Nasz patronat

Blues Fama: Wanda Johnson

Nasz patronat

Koncert otwarcia SBF 2024 – ZALEWSKI, support Noa & The Hell Drinkers (ES) – 11 lipca

Nasz patronat

Marek Gąsiorowski, Robert Trusiak – Niedokończony blues. Opowieść biograficzna o Ryszardzie Skibińskim

Innes Sibun przez ostatnie dwa lata grał podczas Suwałki Blues Festival. Zanim poznamy program na rok 2013 w specjalnym wywiadzie dla bluesonline.pl możemy przypomnieć sobie, jakim wspaniałym muzykiem i człowiekiem jest Innes Sibun.

bluesonline.pl: Wspaniale móc Cię widzieć w Polsce, czekaliśmy na to dosyć długo, minęło pięć lat od Twojej ostatniej płyty „Tail Dragger”. Masz nowy album?

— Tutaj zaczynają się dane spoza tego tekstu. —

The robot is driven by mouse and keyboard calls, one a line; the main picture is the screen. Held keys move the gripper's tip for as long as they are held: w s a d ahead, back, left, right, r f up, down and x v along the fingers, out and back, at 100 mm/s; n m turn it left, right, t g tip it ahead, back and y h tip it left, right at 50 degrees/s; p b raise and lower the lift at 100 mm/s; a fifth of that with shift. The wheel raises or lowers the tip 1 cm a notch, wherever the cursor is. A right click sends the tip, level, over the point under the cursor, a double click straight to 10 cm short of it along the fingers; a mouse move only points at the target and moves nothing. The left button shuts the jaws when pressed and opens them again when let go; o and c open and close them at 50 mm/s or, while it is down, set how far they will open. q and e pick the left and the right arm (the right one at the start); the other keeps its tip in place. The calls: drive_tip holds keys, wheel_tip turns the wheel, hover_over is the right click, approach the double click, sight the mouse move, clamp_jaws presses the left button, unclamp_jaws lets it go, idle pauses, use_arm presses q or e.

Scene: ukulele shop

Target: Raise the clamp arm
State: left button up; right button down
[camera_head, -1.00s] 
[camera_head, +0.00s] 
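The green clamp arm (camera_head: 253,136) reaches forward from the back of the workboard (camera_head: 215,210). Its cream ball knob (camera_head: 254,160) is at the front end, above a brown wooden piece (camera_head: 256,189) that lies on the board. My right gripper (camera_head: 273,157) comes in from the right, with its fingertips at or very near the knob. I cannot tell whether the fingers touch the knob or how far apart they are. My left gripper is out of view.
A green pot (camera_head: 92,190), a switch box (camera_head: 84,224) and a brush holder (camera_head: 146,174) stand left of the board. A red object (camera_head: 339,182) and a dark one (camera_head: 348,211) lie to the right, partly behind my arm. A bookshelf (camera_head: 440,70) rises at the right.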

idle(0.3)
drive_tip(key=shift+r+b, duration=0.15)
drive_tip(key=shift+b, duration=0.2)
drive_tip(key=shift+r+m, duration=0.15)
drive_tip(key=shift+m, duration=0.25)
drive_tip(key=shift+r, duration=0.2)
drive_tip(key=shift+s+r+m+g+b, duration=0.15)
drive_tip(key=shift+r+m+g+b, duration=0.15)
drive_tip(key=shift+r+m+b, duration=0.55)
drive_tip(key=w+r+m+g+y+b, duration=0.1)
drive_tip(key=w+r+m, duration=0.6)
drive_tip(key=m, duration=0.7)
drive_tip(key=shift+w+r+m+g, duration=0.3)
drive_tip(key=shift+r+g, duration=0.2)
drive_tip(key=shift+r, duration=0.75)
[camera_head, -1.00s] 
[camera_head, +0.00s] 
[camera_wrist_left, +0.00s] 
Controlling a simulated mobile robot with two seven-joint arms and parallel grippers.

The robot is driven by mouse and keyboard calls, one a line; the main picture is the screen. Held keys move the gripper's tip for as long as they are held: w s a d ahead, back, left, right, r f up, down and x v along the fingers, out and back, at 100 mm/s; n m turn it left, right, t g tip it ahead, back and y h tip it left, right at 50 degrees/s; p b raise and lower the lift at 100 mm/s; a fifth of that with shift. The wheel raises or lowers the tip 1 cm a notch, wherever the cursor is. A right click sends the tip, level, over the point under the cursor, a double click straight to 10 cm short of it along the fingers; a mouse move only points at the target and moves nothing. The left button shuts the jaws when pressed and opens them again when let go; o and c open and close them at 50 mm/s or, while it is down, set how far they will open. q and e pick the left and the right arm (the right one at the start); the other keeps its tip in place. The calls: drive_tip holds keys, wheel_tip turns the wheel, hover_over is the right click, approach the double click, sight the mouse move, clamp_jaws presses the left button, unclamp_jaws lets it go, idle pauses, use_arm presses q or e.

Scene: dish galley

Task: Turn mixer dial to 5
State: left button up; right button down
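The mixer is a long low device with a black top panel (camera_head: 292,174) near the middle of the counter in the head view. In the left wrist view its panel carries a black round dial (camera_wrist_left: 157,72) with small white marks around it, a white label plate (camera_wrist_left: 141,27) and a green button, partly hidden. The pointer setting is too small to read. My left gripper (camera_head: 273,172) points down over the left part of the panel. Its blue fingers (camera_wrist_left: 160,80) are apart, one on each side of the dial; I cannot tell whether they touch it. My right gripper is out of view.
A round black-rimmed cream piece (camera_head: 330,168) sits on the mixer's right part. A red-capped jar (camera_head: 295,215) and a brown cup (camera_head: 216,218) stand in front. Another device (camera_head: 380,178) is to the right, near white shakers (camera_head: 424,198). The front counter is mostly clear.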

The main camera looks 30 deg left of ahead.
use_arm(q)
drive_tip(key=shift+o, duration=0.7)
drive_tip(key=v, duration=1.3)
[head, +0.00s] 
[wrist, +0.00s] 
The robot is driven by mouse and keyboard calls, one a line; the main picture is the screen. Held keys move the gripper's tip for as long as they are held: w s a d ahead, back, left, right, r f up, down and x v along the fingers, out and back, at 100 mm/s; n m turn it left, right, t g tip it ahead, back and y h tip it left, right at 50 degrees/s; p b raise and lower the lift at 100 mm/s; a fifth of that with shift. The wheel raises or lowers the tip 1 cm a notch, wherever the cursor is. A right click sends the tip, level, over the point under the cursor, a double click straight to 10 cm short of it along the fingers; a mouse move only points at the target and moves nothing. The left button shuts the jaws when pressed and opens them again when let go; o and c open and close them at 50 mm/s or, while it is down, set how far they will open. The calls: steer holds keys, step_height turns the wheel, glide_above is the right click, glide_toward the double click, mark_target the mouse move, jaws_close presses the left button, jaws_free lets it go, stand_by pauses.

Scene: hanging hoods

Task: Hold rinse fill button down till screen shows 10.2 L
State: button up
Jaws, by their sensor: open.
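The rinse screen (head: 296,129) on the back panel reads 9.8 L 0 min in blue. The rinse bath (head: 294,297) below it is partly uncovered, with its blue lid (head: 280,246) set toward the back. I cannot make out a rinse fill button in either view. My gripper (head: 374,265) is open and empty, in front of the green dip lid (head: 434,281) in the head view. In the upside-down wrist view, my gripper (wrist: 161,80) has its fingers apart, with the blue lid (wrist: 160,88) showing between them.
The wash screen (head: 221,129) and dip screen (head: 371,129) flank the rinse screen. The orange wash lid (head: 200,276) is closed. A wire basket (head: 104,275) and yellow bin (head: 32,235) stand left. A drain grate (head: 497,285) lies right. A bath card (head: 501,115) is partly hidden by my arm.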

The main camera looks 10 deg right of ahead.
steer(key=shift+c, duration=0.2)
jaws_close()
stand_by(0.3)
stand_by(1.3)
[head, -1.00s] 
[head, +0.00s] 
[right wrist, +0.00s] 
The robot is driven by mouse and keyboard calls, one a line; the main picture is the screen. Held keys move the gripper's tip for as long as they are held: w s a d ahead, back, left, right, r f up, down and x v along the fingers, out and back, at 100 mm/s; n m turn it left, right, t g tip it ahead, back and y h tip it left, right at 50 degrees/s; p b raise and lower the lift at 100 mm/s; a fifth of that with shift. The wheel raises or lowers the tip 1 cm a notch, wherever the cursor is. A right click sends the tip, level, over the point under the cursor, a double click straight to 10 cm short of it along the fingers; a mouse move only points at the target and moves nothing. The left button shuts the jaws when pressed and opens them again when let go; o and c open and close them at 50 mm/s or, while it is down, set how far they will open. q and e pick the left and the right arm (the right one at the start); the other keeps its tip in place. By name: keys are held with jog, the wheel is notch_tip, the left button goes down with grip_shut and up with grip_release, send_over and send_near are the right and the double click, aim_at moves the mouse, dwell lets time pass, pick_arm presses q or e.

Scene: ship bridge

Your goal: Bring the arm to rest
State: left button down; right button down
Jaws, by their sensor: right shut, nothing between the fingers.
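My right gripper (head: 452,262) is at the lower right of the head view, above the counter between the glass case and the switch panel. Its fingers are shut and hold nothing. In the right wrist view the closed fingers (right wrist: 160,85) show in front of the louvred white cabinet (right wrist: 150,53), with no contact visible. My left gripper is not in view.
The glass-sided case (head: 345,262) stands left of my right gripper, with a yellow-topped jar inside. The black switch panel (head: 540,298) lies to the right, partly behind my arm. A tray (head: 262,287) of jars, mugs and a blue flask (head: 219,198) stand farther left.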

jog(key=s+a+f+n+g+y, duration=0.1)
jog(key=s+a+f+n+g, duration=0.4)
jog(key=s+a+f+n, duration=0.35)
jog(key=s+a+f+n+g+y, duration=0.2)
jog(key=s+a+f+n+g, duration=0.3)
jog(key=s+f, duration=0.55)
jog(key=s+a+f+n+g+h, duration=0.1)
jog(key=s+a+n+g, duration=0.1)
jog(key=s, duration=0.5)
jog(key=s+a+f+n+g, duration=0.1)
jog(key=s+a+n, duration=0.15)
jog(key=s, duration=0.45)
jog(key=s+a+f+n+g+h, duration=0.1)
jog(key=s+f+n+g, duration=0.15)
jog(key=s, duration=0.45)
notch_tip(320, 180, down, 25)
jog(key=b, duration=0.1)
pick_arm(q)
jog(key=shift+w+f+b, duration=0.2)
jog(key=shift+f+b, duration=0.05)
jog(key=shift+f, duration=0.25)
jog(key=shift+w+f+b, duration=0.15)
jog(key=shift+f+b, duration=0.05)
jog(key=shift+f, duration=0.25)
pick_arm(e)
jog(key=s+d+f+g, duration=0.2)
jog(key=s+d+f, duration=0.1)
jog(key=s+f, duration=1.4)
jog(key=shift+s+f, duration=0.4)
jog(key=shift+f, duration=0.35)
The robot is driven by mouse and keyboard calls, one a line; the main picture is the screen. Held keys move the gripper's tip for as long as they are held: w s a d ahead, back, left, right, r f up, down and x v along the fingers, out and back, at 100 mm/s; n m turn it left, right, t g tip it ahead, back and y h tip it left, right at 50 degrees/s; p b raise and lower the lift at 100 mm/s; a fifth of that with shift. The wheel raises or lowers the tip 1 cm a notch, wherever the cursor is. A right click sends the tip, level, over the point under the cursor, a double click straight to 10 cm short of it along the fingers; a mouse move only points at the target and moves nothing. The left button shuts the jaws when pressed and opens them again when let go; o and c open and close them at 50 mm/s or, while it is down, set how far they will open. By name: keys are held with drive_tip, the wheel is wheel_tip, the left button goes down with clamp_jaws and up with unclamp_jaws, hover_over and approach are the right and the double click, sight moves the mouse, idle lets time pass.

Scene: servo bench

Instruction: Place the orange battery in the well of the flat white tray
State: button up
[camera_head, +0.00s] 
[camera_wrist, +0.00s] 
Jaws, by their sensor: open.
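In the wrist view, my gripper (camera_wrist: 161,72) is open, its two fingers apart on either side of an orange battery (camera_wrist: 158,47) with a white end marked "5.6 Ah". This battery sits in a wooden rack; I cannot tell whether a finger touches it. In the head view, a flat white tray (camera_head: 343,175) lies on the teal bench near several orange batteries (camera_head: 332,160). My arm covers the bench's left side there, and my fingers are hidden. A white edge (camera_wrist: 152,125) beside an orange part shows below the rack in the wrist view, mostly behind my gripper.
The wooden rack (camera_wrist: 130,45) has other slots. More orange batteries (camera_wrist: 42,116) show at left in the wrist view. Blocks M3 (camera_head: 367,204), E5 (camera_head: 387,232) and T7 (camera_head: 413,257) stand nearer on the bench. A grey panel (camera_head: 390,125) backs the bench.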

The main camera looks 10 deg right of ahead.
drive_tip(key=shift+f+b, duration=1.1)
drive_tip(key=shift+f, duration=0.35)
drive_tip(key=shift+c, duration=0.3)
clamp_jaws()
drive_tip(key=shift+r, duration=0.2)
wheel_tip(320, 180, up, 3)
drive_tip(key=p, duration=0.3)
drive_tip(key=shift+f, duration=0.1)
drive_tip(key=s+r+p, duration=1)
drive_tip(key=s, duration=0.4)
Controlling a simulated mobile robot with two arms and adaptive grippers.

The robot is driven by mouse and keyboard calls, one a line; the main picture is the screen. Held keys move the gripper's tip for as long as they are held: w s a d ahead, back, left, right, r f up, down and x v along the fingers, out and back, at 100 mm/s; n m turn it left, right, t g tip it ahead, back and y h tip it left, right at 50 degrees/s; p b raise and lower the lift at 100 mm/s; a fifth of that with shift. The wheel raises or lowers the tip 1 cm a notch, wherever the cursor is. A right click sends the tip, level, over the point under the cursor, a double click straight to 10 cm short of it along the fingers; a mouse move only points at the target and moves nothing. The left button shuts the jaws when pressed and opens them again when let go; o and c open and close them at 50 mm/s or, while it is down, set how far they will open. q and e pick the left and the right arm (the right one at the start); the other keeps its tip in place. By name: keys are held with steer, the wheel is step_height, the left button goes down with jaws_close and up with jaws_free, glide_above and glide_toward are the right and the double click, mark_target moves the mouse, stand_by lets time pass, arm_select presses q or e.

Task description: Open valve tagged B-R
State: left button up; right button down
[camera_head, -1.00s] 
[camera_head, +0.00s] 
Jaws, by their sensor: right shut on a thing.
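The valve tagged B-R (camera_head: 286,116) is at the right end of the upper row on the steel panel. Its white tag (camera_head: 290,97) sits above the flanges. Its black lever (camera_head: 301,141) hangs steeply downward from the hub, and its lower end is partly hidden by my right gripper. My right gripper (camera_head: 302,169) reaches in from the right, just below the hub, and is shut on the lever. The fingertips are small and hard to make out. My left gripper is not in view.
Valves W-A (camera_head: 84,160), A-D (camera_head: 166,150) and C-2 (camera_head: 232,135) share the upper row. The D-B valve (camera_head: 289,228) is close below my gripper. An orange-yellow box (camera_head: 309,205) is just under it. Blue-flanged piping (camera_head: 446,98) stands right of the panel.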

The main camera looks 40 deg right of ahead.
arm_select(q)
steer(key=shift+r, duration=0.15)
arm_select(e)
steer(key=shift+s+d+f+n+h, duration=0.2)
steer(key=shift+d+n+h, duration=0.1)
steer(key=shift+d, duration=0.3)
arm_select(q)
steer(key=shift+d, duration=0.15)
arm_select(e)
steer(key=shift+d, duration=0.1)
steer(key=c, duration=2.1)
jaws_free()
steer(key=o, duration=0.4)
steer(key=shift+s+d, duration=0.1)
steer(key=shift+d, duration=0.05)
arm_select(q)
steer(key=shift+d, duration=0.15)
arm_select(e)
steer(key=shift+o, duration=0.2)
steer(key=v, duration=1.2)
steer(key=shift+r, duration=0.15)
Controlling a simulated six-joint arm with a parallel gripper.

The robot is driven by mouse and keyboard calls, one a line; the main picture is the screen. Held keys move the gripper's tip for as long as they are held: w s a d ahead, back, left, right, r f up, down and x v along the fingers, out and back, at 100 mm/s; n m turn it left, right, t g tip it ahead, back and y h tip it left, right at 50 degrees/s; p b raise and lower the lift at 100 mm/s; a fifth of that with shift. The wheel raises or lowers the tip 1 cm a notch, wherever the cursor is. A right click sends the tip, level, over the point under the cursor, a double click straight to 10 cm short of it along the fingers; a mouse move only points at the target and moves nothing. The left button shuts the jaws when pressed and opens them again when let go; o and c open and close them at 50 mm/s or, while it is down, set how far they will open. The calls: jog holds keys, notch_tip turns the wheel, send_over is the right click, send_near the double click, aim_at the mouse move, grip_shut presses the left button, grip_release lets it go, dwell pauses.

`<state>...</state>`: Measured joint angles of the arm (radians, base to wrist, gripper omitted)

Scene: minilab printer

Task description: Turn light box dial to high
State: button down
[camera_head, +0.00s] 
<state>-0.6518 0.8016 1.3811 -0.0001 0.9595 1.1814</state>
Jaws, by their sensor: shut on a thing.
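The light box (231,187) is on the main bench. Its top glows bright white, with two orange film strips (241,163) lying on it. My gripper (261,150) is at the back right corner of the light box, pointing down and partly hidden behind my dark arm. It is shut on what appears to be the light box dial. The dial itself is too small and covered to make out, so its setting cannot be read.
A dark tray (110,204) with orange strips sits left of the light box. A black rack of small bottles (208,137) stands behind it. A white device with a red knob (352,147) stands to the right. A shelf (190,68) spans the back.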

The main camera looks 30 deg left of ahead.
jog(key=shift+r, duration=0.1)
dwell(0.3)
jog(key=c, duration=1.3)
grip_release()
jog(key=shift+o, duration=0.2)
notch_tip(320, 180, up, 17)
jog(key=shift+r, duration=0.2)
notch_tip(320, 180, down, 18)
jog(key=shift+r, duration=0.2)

Innes Sibun: Tak, nowy album studyjny będzie nagrywany w tym tygodniu, natomiast nowy album live wyjdzie w sierpniu 2012 roku. Będzie zatytułowany "Can’t Slow Down – live at the Estrado” - to zapis koncertów zagranych w Holandii. Natomiast ten studyjny wyjdzie na początku roku 2013. Pracowaliśmy nad kilkoma fajnymi kawałkami i jesteśmy zadowoleni z wyników. Nagraliśmy także kilka utworów do albumu, który zostanie wydany w Stanach Zjednoczonych. Jest to przedsięwzięcie charytatywne, organizowane przez The Blues Foundation, poświęcone bluesmanom.

 

Czy możesz powiedzieć coś więcej o nowym albumie studyjnym?

 Są to utwory oryginalne, kilka z nich to utwory akustyczne - zagrane z mandoliną, pianinem oraz 12-strunową gitarą. Znajdą się tam też bardziej rock`n`rollowe kawałki, które uwielbiam, no i kilka wolnych, nastrojowych bluesów. Póki co jesteśmy bardzo zadowoleni z wyników naszej pracy. Ostatnie dwie nasze płyty to koncerty, więc świetnie jest móc wrócić do studia.

 

Skąd taka decyzja, aby wydać pod rząd dwie płyty koncertowe? Czy to dlatego, że blues brzmi lepiej, kiedy grany jest na żywo?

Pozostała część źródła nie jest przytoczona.